Lorsque nous voterons ce texte, nous aurons la garantie de l’effectivité du contrôle du Conseil d’État. Nous pourrons en outre avoir confiance dans la manière dont il exercera ce contrôle, dans la mesure où il a maintes fois démontré au cours de son histoire sa qualité de défenseur des libertés publiques. Gageons qu’il le prouvera de nouveau dans le cadre de l’application de la loi relative au renseignement.

Je ne reviendrai pas sur nos débats sur les techniques de recueil du renseignement. Nous avons apporté de nombreuses garanties supplémentaires, technique par technique, de sorte que l’on ne puisse pas abuser des techniques de renseignement dans des situations qui ne seraient pas celles strictement prévues par la loi. Ces garanties ont été intégralement conservées.

Un certain nombre de dispositions relatives au fichier judiciaire national automatisé des auteurs d’infractions terroristes ont en outre été reprises. Pour qu’un individu soit inscrit dans ce fichier, il faudra, à chaque fois, une décision du juge ou du procureur.

Vous le voyez, mes chers collègues, nous sommes parvenus à un texte qui devrait pleinement satisfaire le Sénat, tant il ressemble au texte que nous avons adopté il y a peu.

Je voudrais également souligner le renforcement des prérogatives de la délégation parlementaire au renseignement, que préside notre collègue Jean-Pierre Raffarin. Sur son initiative, le contrôle de la délégation parlementaire au renseignement sera élargi aux services de renseignement appartenant à ce qu’on appelle couramment le « second cercle », c’est-à-dire aux services de renseignement que le Premier ministre viendra ajouter par décret. De surcroît, la délégation parlementaire au renseignement recevra des statistiques détaillées sur la mise en œuvre des techniques de renseignement, à la fois par finalité et par technique. À l’avenir, si nous constatons un recours exagéré à certaines techniques ou un recours exercé dans des conditions qui ne nous satisfont pas, nous pourrons saisir le Gouvernement de la nécessité, ou en tout cas de l’opportunité, de modifier les pratiques ou les textes.

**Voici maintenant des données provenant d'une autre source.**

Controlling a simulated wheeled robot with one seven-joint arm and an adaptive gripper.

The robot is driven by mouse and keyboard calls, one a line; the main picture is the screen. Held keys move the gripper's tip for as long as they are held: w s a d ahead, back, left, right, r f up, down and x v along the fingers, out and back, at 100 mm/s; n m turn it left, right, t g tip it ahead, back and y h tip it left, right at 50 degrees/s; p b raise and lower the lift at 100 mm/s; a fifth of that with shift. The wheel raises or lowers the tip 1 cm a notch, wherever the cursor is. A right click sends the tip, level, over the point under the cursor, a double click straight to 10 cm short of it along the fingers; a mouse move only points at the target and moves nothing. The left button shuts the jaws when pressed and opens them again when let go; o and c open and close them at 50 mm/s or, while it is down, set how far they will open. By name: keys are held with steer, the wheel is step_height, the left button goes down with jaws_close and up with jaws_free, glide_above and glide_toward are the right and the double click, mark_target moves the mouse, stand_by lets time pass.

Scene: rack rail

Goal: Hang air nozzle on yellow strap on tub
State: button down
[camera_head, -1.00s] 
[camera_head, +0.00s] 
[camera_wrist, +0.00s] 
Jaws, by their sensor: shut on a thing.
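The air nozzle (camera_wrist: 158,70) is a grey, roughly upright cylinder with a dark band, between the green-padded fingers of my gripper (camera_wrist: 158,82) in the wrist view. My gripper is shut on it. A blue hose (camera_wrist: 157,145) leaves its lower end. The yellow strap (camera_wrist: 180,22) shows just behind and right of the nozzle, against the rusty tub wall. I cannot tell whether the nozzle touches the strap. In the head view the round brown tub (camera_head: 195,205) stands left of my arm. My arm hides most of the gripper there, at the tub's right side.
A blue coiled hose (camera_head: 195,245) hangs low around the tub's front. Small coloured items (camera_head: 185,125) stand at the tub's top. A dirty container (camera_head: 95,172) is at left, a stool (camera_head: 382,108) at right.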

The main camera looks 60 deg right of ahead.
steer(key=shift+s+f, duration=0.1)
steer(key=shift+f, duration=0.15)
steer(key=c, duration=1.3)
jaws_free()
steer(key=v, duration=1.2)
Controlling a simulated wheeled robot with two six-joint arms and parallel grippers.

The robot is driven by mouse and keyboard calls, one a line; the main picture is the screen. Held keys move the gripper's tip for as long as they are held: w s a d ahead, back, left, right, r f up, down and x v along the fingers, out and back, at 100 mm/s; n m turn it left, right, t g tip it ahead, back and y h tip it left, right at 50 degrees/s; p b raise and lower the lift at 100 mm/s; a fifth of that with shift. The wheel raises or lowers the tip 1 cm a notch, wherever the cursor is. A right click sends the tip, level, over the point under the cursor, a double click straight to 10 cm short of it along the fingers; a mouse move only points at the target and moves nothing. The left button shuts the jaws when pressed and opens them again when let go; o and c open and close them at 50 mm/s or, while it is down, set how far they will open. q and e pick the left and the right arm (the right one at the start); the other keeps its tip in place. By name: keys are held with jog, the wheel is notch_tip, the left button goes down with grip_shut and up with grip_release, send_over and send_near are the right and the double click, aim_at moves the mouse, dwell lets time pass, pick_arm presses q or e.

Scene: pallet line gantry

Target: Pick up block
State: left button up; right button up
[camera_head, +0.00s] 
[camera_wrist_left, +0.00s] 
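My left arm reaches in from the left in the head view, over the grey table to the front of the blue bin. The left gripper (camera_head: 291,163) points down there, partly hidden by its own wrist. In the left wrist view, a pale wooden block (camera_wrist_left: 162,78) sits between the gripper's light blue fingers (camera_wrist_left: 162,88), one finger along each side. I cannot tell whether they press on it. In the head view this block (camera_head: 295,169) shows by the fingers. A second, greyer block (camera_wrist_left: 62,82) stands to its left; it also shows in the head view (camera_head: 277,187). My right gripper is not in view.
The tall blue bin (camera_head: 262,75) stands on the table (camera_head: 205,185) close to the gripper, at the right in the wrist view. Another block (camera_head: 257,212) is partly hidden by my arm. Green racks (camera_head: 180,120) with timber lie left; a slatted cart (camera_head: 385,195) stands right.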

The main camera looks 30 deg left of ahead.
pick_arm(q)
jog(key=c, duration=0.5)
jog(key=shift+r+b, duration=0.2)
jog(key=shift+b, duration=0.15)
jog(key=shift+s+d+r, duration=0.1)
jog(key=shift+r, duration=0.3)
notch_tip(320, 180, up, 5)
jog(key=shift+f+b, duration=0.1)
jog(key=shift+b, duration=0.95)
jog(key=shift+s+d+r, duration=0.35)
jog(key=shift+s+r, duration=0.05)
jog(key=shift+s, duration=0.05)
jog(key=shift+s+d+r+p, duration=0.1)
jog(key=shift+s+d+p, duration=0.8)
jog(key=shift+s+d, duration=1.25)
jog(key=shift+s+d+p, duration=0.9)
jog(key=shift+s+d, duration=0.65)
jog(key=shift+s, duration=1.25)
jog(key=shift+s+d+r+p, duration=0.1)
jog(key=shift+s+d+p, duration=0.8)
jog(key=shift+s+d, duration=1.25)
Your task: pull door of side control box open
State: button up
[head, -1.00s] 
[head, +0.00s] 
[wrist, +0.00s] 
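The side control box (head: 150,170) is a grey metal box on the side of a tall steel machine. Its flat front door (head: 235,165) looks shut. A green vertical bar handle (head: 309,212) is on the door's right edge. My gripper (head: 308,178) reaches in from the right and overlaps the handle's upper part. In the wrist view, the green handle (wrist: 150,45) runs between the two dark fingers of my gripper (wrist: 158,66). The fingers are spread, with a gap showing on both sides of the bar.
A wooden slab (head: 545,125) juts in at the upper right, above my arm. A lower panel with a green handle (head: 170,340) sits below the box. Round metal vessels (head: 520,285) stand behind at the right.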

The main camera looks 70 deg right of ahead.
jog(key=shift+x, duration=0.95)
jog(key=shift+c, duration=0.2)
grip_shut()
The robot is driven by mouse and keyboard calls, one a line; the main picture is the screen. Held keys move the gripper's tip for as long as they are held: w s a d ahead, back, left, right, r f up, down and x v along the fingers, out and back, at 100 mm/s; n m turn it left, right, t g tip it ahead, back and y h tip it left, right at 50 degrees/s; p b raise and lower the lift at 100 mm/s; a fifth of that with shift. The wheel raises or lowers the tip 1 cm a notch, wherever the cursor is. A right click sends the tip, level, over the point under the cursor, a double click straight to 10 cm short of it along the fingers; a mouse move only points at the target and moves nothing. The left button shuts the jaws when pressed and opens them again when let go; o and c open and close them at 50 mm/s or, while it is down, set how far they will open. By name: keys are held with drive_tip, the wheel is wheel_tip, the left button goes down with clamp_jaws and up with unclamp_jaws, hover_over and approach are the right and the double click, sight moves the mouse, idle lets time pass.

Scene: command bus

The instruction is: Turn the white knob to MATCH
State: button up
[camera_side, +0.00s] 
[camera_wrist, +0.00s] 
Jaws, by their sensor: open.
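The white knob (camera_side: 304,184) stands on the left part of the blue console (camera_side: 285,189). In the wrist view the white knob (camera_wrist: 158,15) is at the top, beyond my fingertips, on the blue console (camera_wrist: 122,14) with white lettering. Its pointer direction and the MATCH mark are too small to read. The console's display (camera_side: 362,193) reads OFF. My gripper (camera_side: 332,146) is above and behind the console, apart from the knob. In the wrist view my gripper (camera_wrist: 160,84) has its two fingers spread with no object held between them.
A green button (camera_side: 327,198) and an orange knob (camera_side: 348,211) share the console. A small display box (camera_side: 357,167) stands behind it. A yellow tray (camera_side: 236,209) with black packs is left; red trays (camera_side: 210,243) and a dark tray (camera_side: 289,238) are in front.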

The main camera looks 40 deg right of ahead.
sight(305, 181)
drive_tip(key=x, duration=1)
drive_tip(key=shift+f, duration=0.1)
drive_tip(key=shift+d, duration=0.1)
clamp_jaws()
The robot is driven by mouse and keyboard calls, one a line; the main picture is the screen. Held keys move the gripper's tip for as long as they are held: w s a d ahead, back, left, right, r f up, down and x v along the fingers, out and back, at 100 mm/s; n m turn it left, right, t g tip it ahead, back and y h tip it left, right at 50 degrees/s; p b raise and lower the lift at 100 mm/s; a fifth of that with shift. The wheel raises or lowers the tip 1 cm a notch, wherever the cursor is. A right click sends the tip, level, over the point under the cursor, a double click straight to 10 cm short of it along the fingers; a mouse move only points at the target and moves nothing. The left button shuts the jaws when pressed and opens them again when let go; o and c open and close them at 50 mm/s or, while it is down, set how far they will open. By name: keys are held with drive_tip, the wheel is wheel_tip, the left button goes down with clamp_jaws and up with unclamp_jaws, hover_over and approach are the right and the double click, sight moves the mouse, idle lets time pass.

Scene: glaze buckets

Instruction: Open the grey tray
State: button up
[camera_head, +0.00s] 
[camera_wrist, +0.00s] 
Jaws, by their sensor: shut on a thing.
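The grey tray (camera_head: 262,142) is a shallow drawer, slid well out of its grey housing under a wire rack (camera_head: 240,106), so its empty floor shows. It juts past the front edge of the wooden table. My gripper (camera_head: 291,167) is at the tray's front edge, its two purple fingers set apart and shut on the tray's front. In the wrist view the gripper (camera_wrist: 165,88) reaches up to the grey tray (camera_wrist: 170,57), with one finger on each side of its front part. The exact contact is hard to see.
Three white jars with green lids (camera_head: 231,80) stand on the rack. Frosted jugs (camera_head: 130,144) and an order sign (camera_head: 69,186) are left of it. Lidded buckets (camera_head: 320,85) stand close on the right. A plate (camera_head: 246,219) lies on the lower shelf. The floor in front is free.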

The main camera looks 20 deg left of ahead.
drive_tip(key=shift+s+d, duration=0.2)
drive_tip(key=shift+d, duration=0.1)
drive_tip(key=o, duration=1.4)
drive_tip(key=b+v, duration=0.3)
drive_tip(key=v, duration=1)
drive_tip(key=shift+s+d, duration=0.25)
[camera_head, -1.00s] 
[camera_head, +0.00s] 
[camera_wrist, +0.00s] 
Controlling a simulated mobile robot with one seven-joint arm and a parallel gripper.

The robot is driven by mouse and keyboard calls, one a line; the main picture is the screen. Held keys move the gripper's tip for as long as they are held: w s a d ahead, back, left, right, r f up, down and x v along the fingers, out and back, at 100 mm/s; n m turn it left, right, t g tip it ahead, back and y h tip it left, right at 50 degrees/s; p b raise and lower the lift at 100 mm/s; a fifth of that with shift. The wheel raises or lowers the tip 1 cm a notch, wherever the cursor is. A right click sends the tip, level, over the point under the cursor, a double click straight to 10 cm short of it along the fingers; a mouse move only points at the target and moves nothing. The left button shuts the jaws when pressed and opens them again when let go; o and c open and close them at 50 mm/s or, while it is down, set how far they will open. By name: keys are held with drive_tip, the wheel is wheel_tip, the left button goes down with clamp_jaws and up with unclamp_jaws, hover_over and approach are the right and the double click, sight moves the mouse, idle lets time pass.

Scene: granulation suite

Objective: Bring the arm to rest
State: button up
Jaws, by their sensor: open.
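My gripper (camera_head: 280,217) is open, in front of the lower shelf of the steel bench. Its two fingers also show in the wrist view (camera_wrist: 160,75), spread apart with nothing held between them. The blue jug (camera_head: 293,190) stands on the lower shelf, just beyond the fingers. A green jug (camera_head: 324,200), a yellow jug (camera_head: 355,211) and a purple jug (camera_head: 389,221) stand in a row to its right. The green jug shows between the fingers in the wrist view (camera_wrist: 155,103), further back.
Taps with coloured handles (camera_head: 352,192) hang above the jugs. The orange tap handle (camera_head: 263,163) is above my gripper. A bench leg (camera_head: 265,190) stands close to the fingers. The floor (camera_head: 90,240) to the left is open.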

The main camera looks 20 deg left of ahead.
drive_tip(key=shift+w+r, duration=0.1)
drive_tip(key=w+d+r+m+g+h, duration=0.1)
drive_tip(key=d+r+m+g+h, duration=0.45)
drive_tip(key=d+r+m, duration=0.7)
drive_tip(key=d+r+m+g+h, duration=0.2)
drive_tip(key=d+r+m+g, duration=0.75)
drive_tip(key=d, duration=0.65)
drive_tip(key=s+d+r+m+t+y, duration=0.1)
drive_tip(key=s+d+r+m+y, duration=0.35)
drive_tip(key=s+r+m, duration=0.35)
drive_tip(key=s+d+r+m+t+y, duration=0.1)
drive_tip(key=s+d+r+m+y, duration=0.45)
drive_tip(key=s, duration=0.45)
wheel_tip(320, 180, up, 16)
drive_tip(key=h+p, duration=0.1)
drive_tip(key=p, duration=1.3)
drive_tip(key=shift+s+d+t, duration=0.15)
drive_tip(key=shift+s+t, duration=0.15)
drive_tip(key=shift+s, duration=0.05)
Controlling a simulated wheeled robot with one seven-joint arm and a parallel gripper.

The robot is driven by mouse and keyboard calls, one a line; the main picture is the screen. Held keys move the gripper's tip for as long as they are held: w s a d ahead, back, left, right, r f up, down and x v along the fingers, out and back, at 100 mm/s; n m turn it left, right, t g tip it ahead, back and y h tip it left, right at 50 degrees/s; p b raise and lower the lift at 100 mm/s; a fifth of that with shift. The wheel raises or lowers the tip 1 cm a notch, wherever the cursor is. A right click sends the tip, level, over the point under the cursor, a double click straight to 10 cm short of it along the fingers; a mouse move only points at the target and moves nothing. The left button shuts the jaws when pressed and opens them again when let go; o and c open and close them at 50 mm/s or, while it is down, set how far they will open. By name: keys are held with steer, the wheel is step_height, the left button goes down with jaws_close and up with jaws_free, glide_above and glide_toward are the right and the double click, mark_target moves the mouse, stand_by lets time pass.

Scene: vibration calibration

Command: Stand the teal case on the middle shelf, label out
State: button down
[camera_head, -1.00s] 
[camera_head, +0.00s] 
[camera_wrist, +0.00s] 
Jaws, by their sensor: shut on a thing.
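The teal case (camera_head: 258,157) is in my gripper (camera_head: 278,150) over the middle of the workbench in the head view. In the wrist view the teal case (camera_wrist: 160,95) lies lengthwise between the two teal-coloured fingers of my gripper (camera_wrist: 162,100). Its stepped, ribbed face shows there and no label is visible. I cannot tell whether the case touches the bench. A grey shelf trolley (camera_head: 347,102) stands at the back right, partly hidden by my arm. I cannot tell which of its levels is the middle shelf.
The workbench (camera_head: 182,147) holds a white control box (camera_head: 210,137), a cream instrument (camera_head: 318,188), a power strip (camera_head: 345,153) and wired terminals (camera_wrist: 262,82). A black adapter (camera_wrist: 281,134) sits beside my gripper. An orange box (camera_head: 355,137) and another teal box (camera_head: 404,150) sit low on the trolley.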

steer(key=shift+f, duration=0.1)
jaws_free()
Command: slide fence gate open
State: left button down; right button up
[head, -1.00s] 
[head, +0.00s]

Enfin, la commission mixte paritaire a maintenu la clause de « rendez-vous » que nous avions tenu à inscrire dans ce texte, afin de pouvoir dresser le bilan des nombreuses dispositions sensibles qu’il contient. Nous pourrons réaliser un tel bilan à la lumière non seulement des travaux de la délégation parlementaire au renseignement, mais aussi à celle du rapport annuel de la Commission nationale de contrôle des techniques de renseignement.

En définitive, si ce texte est adopté, il sera tout à fait exemplaire de notre volonté d’inscrire pleinement la mise en œuvre des mesures de police administrative, que sont les techniques de renseignement contemporaines, dans la tradition de l’État de droit français. C’est la raison pour laquelle je tiens à exprimer ma satisfaction par rapport au texte auquel a abouti la commission mixte paritaire et que je vous invite à l’adopter à une large majorité.